>> START Information supplied

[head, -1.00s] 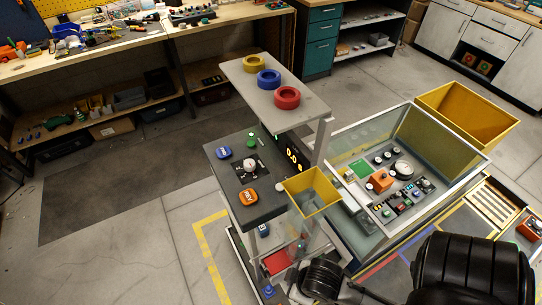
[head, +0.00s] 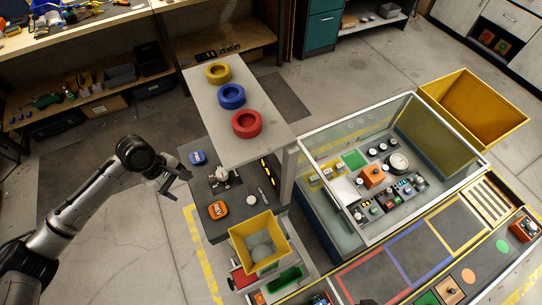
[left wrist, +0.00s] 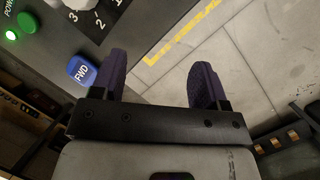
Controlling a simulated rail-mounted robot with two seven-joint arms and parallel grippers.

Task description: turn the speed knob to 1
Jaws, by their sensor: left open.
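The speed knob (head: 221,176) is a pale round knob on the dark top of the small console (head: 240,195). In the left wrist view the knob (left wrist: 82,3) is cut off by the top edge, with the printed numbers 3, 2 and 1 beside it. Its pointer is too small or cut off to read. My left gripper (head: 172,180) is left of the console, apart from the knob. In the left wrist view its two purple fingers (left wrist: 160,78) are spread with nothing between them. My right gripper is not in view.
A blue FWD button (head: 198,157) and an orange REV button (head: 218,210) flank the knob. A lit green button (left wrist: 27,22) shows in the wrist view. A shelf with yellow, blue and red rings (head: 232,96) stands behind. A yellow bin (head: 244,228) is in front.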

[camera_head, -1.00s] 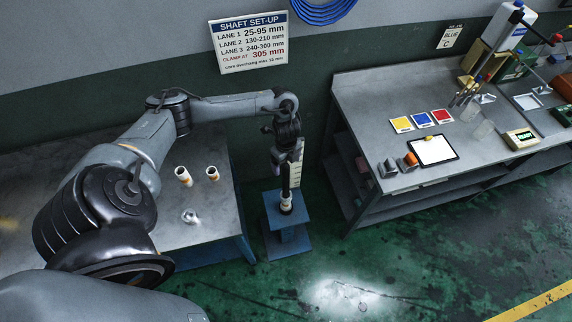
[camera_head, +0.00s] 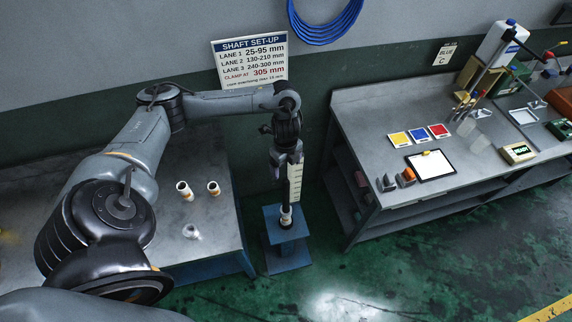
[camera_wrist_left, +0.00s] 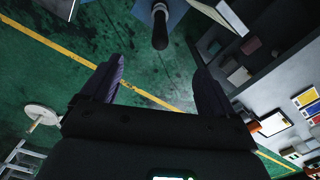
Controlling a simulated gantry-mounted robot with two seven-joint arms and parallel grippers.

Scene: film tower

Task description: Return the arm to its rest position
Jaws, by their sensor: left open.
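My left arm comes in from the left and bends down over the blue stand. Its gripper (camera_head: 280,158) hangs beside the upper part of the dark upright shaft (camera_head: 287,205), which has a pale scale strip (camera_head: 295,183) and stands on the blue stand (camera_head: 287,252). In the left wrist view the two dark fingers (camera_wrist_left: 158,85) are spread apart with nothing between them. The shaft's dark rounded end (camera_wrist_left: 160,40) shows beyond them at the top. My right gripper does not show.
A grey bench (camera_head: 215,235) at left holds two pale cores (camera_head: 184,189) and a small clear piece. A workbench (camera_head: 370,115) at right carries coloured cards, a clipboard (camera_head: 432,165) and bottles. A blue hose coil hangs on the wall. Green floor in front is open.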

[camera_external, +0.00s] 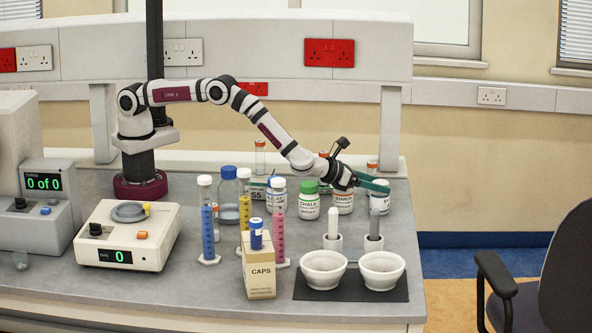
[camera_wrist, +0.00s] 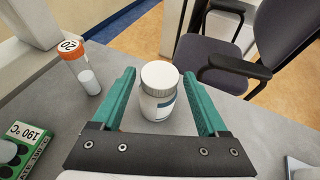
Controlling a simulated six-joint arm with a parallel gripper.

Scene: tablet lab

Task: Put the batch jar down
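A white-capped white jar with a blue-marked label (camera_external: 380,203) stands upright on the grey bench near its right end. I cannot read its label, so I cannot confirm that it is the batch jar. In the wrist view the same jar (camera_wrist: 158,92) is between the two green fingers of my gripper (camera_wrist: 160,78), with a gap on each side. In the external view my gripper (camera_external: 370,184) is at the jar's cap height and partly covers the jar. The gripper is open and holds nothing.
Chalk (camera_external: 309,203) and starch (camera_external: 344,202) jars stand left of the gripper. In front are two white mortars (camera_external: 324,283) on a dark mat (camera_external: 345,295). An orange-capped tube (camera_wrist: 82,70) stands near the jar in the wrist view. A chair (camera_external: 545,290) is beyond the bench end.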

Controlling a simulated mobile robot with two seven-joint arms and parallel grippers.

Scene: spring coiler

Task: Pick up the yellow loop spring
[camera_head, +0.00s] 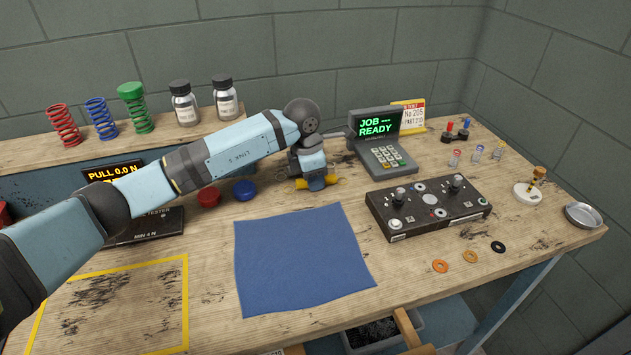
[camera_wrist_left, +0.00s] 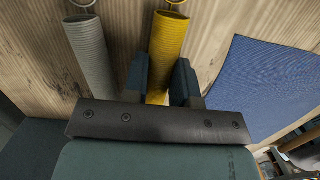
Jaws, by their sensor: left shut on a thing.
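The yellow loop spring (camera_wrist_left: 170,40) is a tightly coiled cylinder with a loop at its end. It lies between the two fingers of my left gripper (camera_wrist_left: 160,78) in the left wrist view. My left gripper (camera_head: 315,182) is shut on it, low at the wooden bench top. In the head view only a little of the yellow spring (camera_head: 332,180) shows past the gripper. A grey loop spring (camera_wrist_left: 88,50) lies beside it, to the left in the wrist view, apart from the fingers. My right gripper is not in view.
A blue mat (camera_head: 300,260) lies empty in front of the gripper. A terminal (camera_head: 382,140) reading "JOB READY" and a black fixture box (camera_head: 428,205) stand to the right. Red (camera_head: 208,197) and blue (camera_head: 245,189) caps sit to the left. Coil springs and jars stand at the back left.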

>> END Information supplied
>> START Information supplied

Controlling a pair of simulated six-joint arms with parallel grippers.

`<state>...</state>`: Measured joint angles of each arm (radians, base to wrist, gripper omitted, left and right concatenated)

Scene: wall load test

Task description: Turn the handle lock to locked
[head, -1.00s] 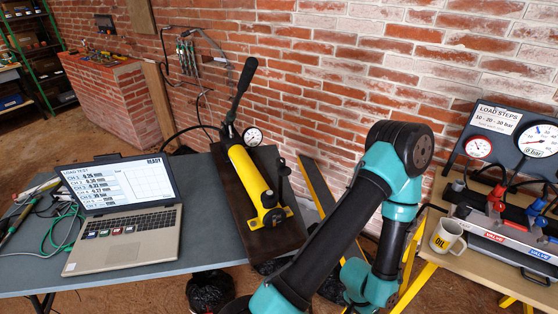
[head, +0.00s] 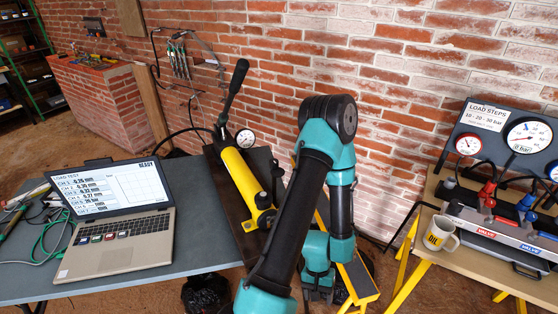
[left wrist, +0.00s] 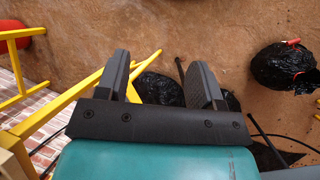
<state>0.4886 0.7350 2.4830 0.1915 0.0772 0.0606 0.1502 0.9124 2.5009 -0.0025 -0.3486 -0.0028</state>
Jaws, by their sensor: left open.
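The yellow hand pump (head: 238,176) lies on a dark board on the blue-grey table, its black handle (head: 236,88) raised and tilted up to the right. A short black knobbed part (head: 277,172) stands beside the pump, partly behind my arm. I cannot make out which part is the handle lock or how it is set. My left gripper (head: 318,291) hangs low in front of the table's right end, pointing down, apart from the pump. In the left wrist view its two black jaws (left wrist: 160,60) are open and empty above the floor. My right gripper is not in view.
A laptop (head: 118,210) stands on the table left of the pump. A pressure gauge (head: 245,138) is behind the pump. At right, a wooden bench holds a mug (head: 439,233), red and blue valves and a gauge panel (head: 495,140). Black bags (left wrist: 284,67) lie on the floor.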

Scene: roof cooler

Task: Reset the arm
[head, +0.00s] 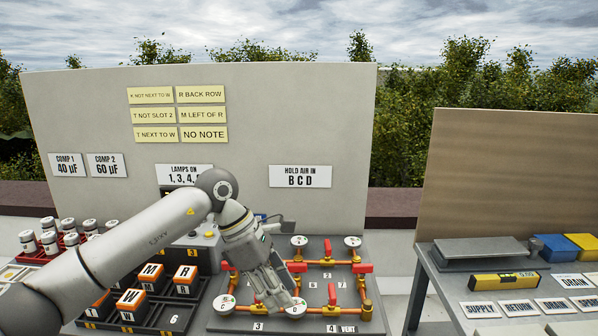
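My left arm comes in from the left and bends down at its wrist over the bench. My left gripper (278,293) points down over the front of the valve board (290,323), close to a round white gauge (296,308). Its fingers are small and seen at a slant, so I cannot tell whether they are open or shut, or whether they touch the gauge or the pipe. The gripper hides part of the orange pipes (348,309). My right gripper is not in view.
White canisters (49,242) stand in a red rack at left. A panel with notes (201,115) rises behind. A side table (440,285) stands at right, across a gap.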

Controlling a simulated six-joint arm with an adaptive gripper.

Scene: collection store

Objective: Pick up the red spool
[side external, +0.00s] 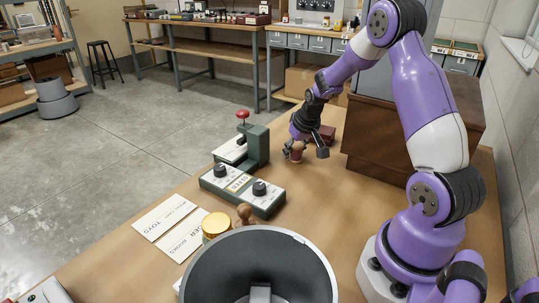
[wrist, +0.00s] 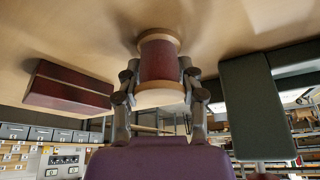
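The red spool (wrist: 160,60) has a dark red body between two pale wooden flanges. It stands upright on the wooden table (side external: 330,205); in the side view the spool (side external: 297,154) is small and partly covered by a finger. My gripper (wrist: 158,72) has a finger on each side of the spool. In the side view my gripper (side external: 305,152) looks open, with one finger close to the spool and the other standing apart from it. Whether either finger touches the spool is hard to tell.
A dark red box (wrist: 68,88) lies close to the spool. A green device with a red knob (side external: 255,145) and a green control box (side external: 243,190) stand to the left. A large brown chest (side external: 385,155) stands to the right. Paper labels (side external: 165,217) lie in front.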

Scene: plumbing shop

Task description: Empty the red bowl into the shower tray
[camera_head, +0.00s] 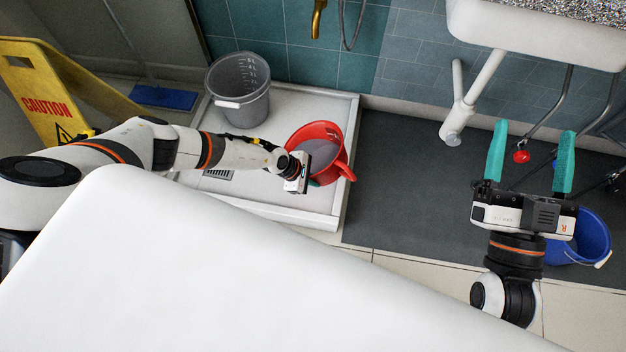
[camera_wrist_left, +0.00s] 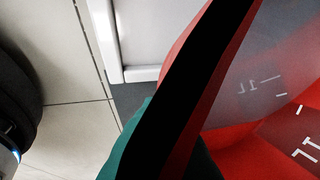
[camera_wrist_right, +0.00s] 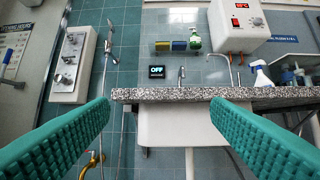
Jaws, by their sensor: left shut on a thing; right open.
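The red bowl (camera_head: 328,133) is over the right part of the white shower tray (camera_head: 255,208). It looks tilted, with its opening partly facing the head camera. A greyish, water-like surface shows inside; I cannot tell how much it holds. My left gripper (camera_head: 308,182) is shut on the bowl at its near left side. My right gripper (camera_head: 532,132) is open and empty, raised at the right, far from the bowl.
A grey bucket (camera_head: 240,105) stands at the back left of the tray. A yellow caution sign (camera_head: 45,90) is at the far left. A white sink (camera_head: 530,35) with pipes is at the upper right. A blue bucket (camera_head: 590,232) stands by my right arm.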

>> END Information supplied

- _Task to carry out_:
Read the entries above, then pull out the lines that include "simulated".

- _Worked solution_:
Controlling a simulated rail-mounted robot with two seven-joint arms and parallel grippers.
Controlling a simulated gantry-mounted robot with two seven-joint arms and parallel grippers.
Controlling a simulated six-joint arm with a parallel gripper.
Controlling a simulated mobile robot with two seven-joint arms and parallel grippers.
Controlling a pair of simulated six-joint arms with parallel grippers.
Controlling a simulated six-joint arm with an adaptive gripper.

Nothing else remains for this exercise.